------ Dataset section
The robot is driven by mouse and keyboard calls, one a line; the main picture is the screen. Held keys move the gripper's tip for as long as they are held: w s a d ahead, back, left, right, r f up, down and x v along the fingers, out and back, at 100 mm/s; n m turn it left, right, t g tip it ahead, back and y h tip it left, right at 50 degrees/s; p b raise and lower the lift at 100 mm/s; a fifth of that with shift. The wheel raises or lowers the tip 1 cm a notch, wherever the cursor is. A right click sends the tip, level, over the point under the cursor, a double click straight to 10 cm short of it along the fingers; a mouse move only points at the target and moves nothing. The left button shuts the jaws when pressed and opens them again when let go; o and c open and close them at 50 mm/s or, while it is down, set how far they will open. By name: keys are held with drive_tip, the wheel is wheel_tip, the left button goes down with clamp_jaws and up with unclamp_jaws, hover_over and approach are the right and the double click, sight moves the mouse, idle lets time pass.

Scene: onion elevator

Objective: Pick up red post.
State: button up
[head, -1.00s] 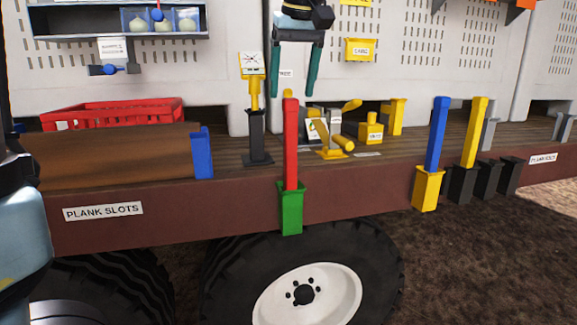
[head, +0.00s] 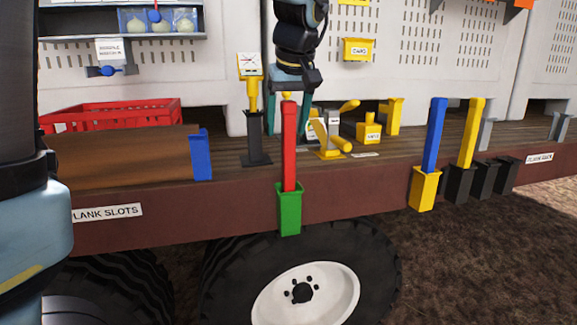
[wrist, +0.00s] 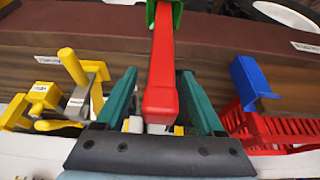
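The red post (head: 289,146) stands upright in a green slot bracket (head: 289,208) on the side of the truck bed. In the wrist view the post (wrist: 162,70) runs down the middle, its top end toward me, between my teal fingers. My gripper (wrist: 158,103) is open, with a gap visible on both sides of the post. In the head view my gripper (head: 287,98) is at the height of the post's top, partly hidden behind it. I cannot tell how deep the post top sits between the fingers.
A black stand with a yellow gauge (head: 254,110) is just left of the post. Yellow fittings (head: 328,135) lie to the right. A blue post (head: 435,135) and a yellow post (head: 471,135) stand farther right. A red crate (head: 110,113) and a brown plank (head: 120,160) are at left.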

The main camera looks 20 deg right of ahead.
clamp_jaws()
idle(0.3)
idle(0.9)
------------
Looking back at the lines above, state how many contain the word "button", and supply nothing besides the number.

2